Five years ago I went on a short horseback tour in the Venezuelan Andes, led by a Frenchman who landed in Caracas fifteen years before.
He lived with his wife and daughter on a horse ranch on the outskirts of Merida, making a small side income by giving occasional tours to folks like myself.
He never planned on settling in Venezuela.
It started when he was rehabilitating a boat that doubled as his home while docked somewhere in the Caribbean.
“It was my project,” he said to me.
“Several hours a day I worked on that boat.”
One day he learned that a hurricane was approaching the islands.
To save his boat he decided to go out to sea, as far southwest as he could.
Unfortunately the hurricane was not forecast correctly, and he ended up getting caught on the storm’s edge.
His boat sustained heavy damage and he was forced to make landfall in Venezuela.
He sold his boat for scrap and moved to a Caracas slum.
Thanks to his knowledge of French he picked up Spanish quickly.
He found odd jobs here and there and eventually met his future Venezuelan wife.
They resettled in Merida where he bought a small piece of land upon which he built his ranching business.

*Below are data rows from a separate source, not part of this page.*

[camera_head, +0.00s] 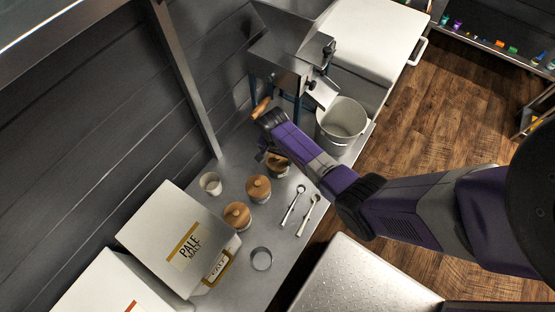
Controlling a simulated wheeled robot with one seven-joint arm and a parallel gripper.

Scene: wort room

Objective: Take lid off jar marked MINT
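Three squat jars with round wooden knobbed lids stand in a row on the grey metal bench (225,270): a near jar (238,216), a middle jar (258,188) and a far jar (278,165). All three lids appear seated. No label reading MINT can be made out on any jar, so I cannot tell which is the mint one. My gripper (265,154) is at the upper left side of the far jar, partly hidden by my purple arm. My arm covers part of that jar. I cannot tell whether the fingers are open or touch the lid.
A small cup (210,183) stands left of the jars, and two spoons (293,204) lie to their right. A metal ring (261,258) and a white PALE MALT box (165,240) are nearer. A metal mill (285,65) and a bucket (343,120) stand behind.

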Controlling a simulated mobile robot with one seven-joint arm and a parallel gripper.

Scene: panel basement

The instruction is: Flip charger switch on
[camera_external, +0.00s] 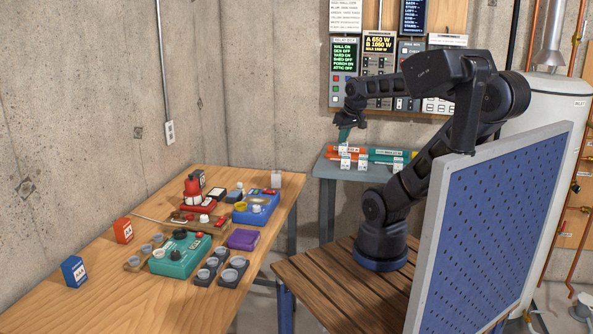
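I cannot single out the charger or its switch by any readable label. The wall panel (385,75) carries a green-lettered screen (344,56), a yellow-lettered screen (379,41) and several small switches, too small to tell whether on or off. My gripper (347,122) hangs at the panel's lower left, above the small grey side table (328,170). A teal piece (345,135) shows just below it; I cannot tell whether it is held. The fingers are too small and dark to tell open or shut.
The wooden table (75,285) bears a teal device (180,262), a red device (193,192), a blue device (256,212), a purple box (243,239) and several grey cups. Orange and teal bars with white tags lie on the side table. A blue pegboard (495,235) stands at right.

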A look at his dozen horses, workshop, large house, and gun collection made it clear to me that he did well for himself.
After he finished his story, he looked at me and asked, “What is your project?”
“My project?”
“Yes, your project. What are you working on?”
I had a blog at that time, but was that a project?
To me it seemed more like a way to procrastinate from doing work reports.
“I just started the outline to a book I want to write,” I said.
“So you’re going to write a book?”
I hesitated.
Before that moment I had only thought about writing the book, jotting down ideas on napkins here or there, but had never fully committed.
I looked at the Frenchman and said, “Yes, I’m going to write a book.”
Apparently all it took was verbalizing the goal to get my brain to commit to it, and Break The Cycle was released a year and a half after that.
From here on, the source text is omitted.